22歳の春にすみれは生まれて初めて恋に落ちた。広大な平原をまっすぐ突き進む竜巻のような激しい恋だった。それは行く手のかたちあるものを残らずなぎ倒し、片端から空に巻き上げ、理不尽に引きちぎり、完膚なきまでに叩きつぶした。そして勢いをひとつまみもゆるめることなく大洋を吹きわたり、アンコールワットを無慈悲に崩し、インドの森を気の毒な一群の虎ごと熱で焼きつくし、ペルシャの砂漠の砂嵐となってどこかのエキゾチックな城塞都市をまるごとひとつ砂に埋もれさせてしまった。みごとに記念碑的な恋だった。恋に落ちた相手はすみれより17歳年上で、結婚していた。更につけ加えるなら、女性だった。それがすべてのものごとが始まった場所であり、(ほとんど)すべてのものごとが終わった場所だった評価:★★★★☆
再読シリーズその4。2001年の文庫本初版を買っているので読んだのは9年ぶりとなる。
昨年の『1Q84』で再び話題に加速のついた村上春樹の比較的評価されていない分類に入る作品。翌年(2002年)の『海辺のカフカ』が話題になっただけに、より存在感は薄いといえる。しかしながら個人的には好きな作品である。村上春樹作品の多くに登場する異世界の描写が極めて少なく、主人公である「ぼく」によって物語は紡がれていく。
主人公は「ぼく」であるが、物語の中心になるのは「すみれ」である。そしてすみれが恋をする「ミュウ」。3人はそれぞれに喪失していく。喪失されたものが何なのかはわからないし、取り戻せない。それは私たちの人生においてもそうである。ただ、その哀しみがあまりに深すぎると人はもう単調に生きていくことしかできないのだろう。生きる意味を見失っても死を選ぶ意志さえも見つけられないほどに。
この小説の中で最も忘れられないシーンがある。それは「僕」が教え子であり不倫相手の息子でもある「にんじん」に語りかける場面である。
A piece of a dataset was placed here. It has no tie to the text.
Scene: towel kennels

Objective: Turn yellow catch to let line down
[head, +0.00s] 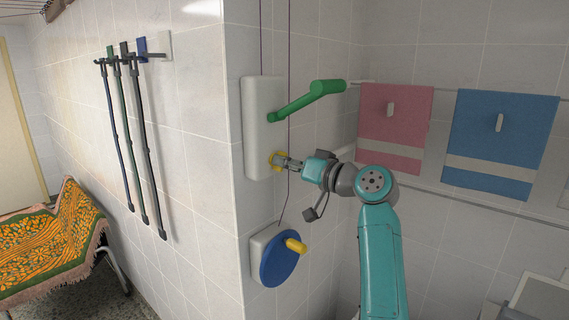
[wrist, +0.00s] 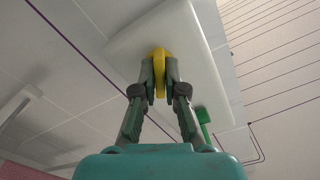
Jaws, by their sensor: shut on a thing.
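The yellow catch (head: 275,160) sits low on the white wall box (head: 262,100). My gripper (head: 281,161) is at the catch, with its fingers closed on it. In the wrist view the yellow catch (wrist: 159,62) stands between the two fingertips of my gripper (wrist: 160,78), in front of the white box (wrist: 205,50). A thin dark line (head: 289,60) runs down the wall by the box to a blue wheel (head: 281,262) with a yellow knob (head: 296,245). The fingers partly hide the catch.
A green crank handle (head: 310,98) juts from the box just above my gripper. Pink (head: 395,125) and blue (head: 500,140) towels hang on rails at right. Leashes (head: 130,140) hang at left above a chair with a patterned cover (head: 50,250).
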「ぼくが今なにをいちばんやりたいか、わかるかい」? それはね、ピラミッドみたいな高いところに登ることだ。できるだけ高いところがいい。できるだけまわりの開けたところがいい。そこのてっぺんに立って、世界をぐるりと見渡し、どんな景色が見えるのか、今となってはそこからいったいなにがうしなわれてしまったか、自分の目でたしかめてみたいんだ。いや、どうだろう。わからない。本当はそんなもの、みたくないのかもしれない。本当はぼくはもうなにもみたくないのかもしれない」
(略)
「ひとりぼっちでいるというのは、雨降りの夕方に、大きな川の河口に立って、たくさんの水がうみにながれこんでいくのをいつまでも眺めているときのような気持ちだ。 (略) たくさんの河の水がたくさんの海の水と混じりあっていくのを見ているのが、どうしてそんなにさびしいのか、ぼくにはよくわからない。でも本当にそうなんだ。君も一度見てみるといいよ」
僕はこの15章が本作のクライマックスだと感じている。16章で「ぼく」は物語の終わりを感じさせるようにものごとの経過を語る。最後にもう一度すみれが現れるのだが、果たしてそれをどう受け取るかは読者に委ねられている。